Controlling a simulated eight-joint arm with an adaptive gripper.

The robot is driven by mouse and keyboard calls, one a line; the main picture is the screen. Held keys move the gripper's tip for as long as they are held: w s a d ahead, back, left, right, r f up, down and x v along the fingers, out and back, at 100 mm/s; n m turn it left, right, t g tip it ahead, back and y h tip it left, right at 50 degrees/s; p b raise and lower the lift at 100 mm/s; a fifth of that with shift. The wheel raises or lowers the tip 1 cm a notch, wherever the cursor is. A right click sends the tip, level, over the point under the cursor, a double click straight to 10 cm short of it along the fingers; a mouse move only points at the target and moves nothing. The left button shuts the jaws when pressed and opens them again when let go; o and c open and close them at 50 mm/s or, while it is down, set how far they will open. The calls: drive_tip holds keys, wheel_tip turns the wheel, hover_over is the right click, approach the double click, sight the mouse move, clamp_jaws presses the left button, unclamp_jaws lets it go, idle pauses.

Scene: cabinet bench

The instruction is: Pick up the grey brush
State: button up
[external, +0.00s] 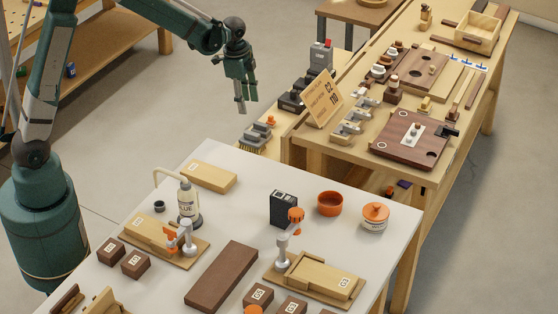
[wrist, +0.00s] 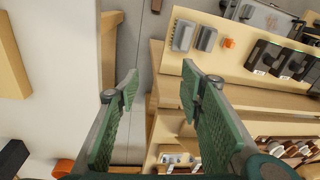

---

[Set task] Transcribe each line above verbatim, with the pictures left out.

[Task response]
Controlling a simulated eight-joint arm with an adaptive gripper.

The robot is driven by mouse and keyboard calls, one a line; the main picture is the screen. Held keys move the gripper's tip for as long as they are held: w s a d ahead, back, left, right, r f up, down and x v along the fingers, out and back, at 100 mm/s; n m turn it left, right, t g tip it ahead, back and y h tip it left, right at 50 degrees/s; p b raise and lower the lift at 100 mm/s; a fifth of that with shift. The wheel raises or lowers the tip 1 cm a notch, wherever the cursor is. A right click sends the tip, level, over the point under the cursor, a double click straight to 10 cm short of it along the fingers; a mouse move only points at the target and moves nothing. The left button shuts the jaws when pressed and opens them again when let go; o and c open and close them at 50 mm/s or, while it is down, set how far they will open. The calls: drive_tip holds keys, wheel_tip turns the wheel, hover_over is the right click, approach the double click, sight the mouse move, clamp_jaws presses the left button, unclamp_jaws lets it go, idle pauses.

Scene: cabinet bench

The instruction is: Pick up the grey brush
State: button up
[external, +0.00s] 
[wrist, +0.00s] 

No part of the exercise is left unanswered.